At the end of my second meeting with Cai and Andrade Gorab, I couldn't help but ask whether or not there would a Rocket Science 3. The idea certainly inspired some smiles. But why not? From miniDV on RS1 to 16mm on RS2 ; surely, the final step is RS3 on 35mm, to be immediately followed by four full-on careers in the same league as Lock, Stock 's Guy Ritchie?
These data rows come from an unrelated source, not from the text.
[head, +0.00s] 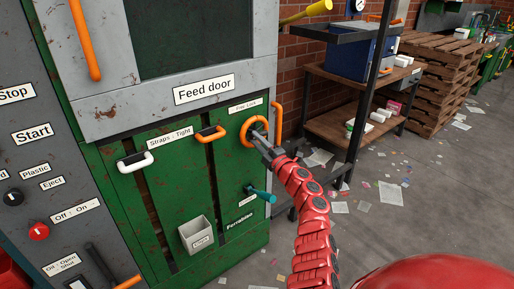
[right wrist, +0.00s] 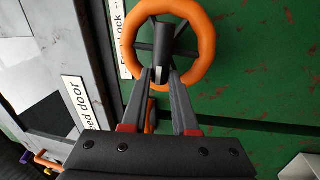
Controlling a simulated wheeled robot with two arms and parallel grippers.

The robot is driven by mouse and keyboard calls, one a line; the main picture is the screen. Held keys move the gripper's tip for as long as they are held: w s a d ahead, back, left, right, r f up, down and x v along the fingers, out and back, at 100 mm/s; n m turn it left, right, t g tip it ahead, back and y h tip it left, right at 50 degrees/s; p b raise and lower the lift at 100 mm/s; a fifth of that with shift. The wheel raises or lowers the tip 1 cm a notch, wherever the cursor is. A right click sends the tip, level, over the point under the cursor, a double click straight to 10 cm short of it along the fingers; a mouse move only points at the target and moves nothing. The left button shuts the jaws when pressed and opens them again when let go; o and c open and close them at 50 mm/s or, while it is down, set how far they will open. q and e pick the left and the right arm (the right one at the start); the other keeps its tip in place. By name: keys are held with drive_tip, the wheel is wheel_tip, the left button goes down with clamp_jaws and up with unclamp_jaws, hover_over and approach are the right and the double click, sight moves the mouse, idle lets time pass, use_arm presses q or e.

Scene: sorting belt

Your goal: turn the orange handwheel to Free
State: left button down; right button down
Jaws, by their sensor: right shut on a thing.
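The orange handwheel (head: 254,131) is mounted on the green panel below the feed door, under a small label (head: 242,105) that seems to read "Free Lock". In the right wrist view the handwheel (right wrist: 205,25) shows as an orange ring with dark spokes and hub. My right gripper (head: 264,147) is at the wheel's lower right side in the head view. In the right wrist view the right gripper's fingers (right wrist: 163,85) reach to the near part of the wheel and are shut on it. The exact contact is partly hidden. My left gripper is out of view.
A white handle (head: 135,162) and an orange-black handle (head: 211,134) sit left of the wheel. A teal handle (head: 262,194) and a grey bin (head: 197,235) are below. An upright orange bar (head: 277,119) is close right of the wheel. A shelf rack (head: 340,125) stands farther right.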

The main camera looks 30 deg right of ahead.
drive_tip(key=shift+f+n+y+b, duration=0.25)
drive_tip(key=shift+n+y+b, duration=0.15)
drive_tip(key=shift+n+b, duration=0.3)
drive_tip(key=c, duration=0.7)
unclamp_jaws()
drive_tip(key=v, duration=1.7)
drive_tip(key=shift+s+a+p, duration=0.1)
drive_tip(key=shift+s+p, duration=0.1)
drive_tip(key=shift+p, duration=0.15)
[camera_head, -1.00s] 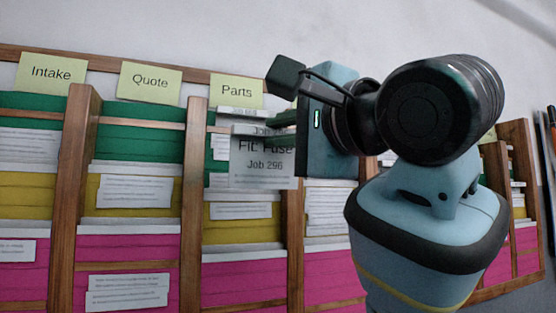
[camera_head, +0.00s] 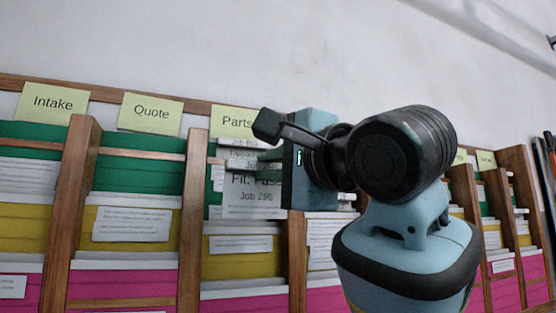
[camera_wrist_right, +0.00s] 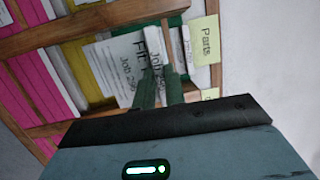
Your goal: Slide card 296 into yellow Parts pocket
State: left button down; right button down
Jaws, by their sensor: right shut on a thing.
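Card 296 (camera_head: 252,198), a white card reading "Fit Fuse, Job 296", hangs upright in front of the Parts column in the head view. It also shows in the right wrist view (camera_wrist_right: 119,72). My right gripper (camera_head: 272,155) is shut on its upper part; its green fingers (camera_wrist_right: 159,88) show in the wrist view. The yellow Parts pocket (camera_head: 241,261) is below the card, with a white slip on its front. The card's lower edge appears near that pocket's top; I cannot tell whether it is inside. My left gripper is not in view.
The Parts label (camera_head: 233,122) is above the column, with other job cards behind the fingers. Wooden dividers (camera_head: 193,210) stand on both sides. The Quote column (camera_head: 139,170) is to the left. Pink pockets (camera_head: 243,304) lie below. My right arm hides columns to the right.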

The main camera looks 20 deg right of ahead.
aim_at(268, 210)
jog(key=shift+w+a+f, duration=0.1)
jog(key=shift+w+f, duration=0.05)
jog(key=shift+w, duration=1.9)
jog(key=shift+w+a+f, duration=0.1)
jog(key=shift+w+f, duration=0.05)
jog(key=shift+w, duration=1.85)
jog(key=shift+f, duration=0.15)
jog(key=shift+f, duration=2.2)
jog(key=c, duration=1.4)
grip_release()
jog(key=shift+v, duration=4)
Regardless of what comes next for the RS2 boys—whether it's a trilogy-making second sequel or a gradual disbandment back to their respective corners of the world—one can't help but admit that they've certainly got something going for them. They're unpretentious, hardworking and they know what they want from the industry. What's more, however, they know how to get it, and when you're as passionate as these guys are, it's only a matter of time. All it takes a good plan, a good team and a bit of talent. The rest will write itself, right? After all, it's not like it's rocket science.